Künstliche Intelligenz: "Wer ist am Ende schuld, wenn ein Fehler passiert?"
Christoph Igel vom Deutschen Forschungszentrum für Künstliche Intelligenz spricht im Interview über Roboter als Kollegen, KI in der Schule und Konkurrenz aus China.
Herr Igel, Sie forschen darüber, wie Menschen und Künstliche Intelligenz (KI) künftig zusammenarbeiten. Was passiert, wenn der Roboter plötzlich zum Kollegen wird?
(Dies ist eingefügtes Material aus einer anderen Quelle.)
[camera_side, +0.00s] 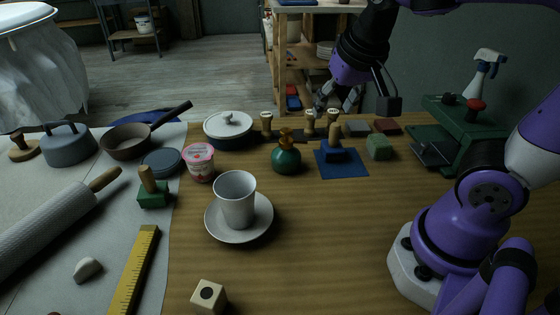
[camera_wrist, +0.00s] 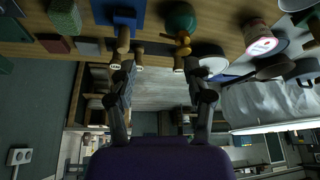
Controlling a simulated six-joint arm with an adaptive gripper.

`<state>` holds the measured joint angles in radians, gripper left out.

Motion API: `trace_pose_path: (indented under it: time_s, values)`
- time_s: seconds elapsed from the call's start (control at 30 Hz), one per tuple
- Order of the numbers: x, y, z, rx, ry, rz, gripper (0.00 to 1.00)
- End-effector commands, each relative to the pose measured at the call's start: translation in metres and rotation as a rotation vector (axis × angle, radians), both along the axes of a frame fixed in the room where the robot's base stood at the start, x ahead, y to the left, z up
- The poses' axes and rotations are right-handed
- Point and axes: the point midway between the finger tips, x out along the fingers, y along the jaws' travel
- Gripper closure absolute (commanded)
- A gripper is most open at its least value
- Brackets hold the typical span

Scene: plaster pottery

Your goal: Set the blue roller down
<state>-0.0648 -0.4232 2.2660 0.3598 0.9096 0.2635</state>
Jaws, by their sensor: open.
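The blue roller (camera_side: 334,152), a blue block with a wooden handle, stands on a blue square mat (camera_side: 357,171). The mat also shows at the top of the wrist view (camera_wrist: 128,10), with a wooden handle in front of it. My gripper (camera_side: 337,102) is open and empty, above and behind the roller, apart from it. In the wrist view my gripper's two fingers (camera_wrist: 160,75) are spread wide with nothing between them.
Several wooden-handled tools (camera_side: 266,124) stand behind. A cup (camera_side: 236,200) on a saucer (camera_side: 262,226) is in front.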

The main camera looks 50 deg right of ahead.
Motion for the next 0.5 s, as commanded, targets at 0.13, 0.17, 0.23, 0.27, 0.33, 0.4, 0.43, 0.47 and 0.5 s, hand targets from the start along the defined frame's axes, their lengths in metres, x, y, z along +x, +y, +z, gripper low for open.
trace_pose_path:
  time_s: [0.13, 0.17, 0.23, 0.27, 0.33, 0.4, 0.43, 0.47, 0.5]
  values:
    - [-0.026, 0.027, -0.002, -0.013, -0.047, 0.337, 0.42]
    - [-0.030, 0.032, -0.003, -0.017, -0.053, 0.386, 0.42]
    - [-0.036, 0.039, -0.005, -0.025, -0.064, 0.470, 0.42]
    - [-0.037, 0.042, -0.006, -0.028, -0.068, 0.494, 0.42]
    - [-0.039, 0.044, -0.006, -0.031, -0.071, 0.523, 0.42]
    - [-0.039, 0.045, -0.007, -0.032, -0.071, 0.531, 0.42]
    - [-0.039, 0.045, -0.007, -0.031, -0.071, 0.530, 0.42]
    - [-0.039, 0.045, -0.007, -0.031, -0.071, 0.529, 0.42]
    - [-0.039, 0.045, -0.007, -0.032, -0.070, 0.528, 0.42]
Es entstehen völlig neue Situationen und Beziehungen am Arbeitsplatz. Über viele Generationen waren wir es etwa in der Produktion gewohnt, dass Maschinen aus Stahl sind, dass es in den Fertigungshallen rumpelt, riecht und quietscht. Jetzt werden diese Arbeitsprozesse digitalisiert: Die Maschinen sind mit ein paar Klicks bedienbar, wissen selbst, wenn etwas kaputt ist, bestellen Ersatzteile, reparieren sich womöglich autonom. Die Menschen fragen sich dann natürlich: Kann ich dem neuen Kollegen KI vertrauen? Wie tickt der? Wie verhält er sich?
Und? Vertrauen Menschen ihrem neuen Kollegen KI?
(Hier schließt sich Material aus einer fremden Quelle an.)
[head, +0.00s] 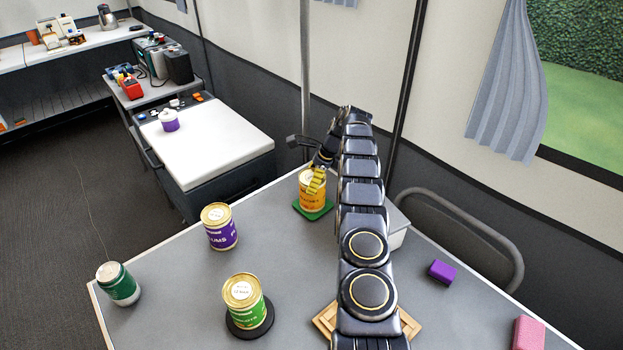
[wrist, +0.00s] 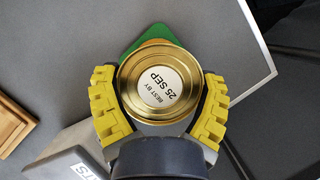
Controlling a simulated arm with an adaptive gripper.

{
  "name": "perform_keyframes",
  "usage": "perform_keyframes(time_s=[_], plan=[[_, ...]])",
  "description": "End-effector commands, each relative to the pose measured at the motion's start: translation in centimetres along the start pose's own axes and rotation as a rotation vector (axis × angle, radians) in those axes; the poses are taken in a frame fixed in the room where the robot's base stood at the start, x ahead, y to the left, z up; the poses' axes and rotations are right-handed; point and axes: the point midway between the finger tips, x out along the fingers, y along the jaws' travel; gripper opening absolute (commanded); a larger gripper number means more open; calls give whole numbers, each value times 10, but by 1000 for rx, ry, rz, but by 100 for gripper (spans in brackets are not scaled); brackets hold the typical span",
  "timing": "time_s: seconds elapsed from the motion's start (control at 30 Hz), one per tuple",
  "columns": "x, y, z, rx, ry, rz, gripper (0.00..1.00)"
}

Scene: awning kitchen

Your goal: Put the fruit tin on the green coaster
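A yellow-orange tin (head: 306,203) with a gold lid is upright over the green coaster (head: 325,210) at the table's far side. It seems to stand on the coaster; contact underneath is hidden. In the wrist view the tin's lid (wrist: 160,87) reads "BEST BY 25 SEP", and the green coaster (wrist: 136,44) shows beyond its upper left edge. My gripper (head: 316,180) reaches the tin from above. In the wrist view the yellow fingers of my gripper (wrist: 160,105) lie close against both sides of the tin and appear shut on it.
A purple-labelled tin (head: 222,235), a green-labelled tin (head: 254,312) on a dark coaster and a dark green can (head: 122,290) stand left. A wooden tray (head: 410,324) lies under my arm. A purple block (head: 441,271) and pink block (head: 527,333) lie right.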

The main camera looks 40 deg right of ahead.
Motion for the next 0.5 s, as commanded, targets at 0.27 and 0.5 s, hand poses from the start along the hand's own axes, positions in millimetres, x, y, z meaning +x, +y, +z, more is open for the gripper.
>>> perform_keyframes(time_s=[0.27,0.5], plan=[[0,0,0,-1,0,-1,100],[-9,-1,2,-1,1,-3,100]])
Sicher fällt das Leuten, die in technologieaffinen Branchen arbeiten, leichter. Aber branchenübergreifend stellen wir fest, dass es, wenig überraschend, einen Alterseffekt gibt: Junge Menschen vertrauen den Methoden und Anwendungen der KI sehr viel schneller. Je älter die Leute sind, desto kritisch-reflektierter stehen sie diesen gegenüber. Wenn ein Arbeitgeber nun aber entscheidet, mehr KI einsetzen zu wollen, müssen diese verschiedenen Haltungen berücksichtigt und in die Umstellung integriert werden. Dabei geht es auch um grundlegende ethische Fragen.
Welche ethischen Fragen sind das?
Die Frage etwa nach individueller Freiheit. Werden die Arbeitnehmer von der KI nur unterstützt in ihrer Entscheidungsfindung? Oder nimmt ihnen die KI die Entscheidung ab? Fragen nach individueller Selbstbestimmung werden dabei berührt. Und es geht um Verantwortung: Wer ist am Ende schuld, wenn ein Fehler passiert? Die KI? Derjenige, der sie entwickelt hat? Oder der Mensch, der sie vor Ort einsetzt und kontrollieren soll? Auf solche Fragen müssen wir Antworten finden.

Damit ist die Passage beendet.